I never played games at all with men. Ever. Unless the game was to act like the kind of nightmare who hysterically cries at the drop of a hat and replies on a man for all manner of self-validation, self-worth, and approval to fill that giant gaping hole inside.
This memoir details Mandy's life in New York City and her experiences with alcoholism – and addiction of all kinds. It details her relationships with men, most of which crash and burn. It's hard for me to evaluate how to feel about this, because I know in general people tend to be much harder on women when it comes to being frank about raunchy behavior.
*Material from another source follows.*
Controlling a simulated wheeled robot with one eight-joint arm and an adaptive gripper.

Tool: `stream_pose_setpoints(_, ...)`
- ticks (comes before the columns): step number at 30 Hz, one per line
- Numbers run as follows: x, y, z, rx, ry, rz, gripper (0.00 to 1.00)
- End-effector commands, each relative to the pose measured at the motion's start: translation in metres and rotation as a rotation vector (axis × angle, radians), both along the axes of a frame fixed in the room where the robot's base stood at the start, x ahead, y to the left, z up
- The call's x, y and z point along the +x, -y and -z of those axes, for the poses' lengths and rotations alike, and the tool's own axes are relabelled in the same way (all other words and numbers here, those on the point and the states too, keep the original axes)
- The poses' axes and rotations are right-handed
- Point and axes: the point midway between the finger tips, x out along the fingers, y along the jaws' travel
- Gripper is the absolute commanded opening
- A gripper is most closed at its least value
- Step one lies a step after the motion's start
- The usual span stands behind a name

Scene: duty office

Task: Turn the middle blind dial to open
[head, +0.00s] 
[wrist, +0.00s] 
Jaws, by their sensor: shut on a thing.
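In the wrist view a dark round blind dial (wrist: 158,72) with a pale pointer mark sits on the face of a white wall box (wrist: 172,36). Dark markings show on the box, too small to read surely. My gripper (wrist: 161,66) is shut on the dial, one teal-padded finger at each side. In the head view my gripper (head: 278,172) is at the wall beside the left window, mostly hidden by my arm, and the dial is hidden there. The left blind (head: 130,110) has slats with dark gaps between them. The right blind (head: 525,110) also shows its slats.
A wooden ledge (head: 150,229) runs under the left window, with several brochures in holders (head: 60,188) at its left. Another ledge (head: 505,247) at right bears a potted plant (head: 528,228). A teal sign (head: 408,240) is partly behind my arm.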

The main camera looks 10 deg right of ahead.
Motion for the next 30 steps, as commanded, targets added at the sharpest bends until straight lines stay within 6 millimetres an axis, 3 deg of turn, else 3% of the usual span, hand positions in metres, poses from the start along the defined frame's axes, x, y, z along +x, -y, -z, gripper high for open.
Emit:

The thing is, I just don't love reading about raunchy behavior.
As an adult, I can have all the alcohol I want, anytime I want. Which, when you have no boundaries, is a dangerous combination.
It would feel more like someone's life journey if it weren't for the incessant name dropping. She lists maybe every celebrity she's ever had an encounter with, and makes sure to emphasize the particularly unsavory encounters. This makes it feel more showy than anything else and it's hard to take her accounts more seriously than a continued cry for attention. I don't know Mandy and I'm not going to pretend to know anything about Mandy, but she talks a lot about how oversharing in her writing has done her so much harm in her past, and I guess it's hard for me to understand how this isn't just a continuation of that.
Is it fun? I don't know. Is self-harm fun? You be the judge.
Regardless, this is a pretty worthwhile read. Mandy is an incredibly good writer, and it's easy to cruise through this book – if you don't have to keep putting it down every time a particularly embarrassing scene pops up. I think a lot of good topics are discussed, I just wish there had been more of an emphasis on recovery than detailing every dirty encounter she ever had.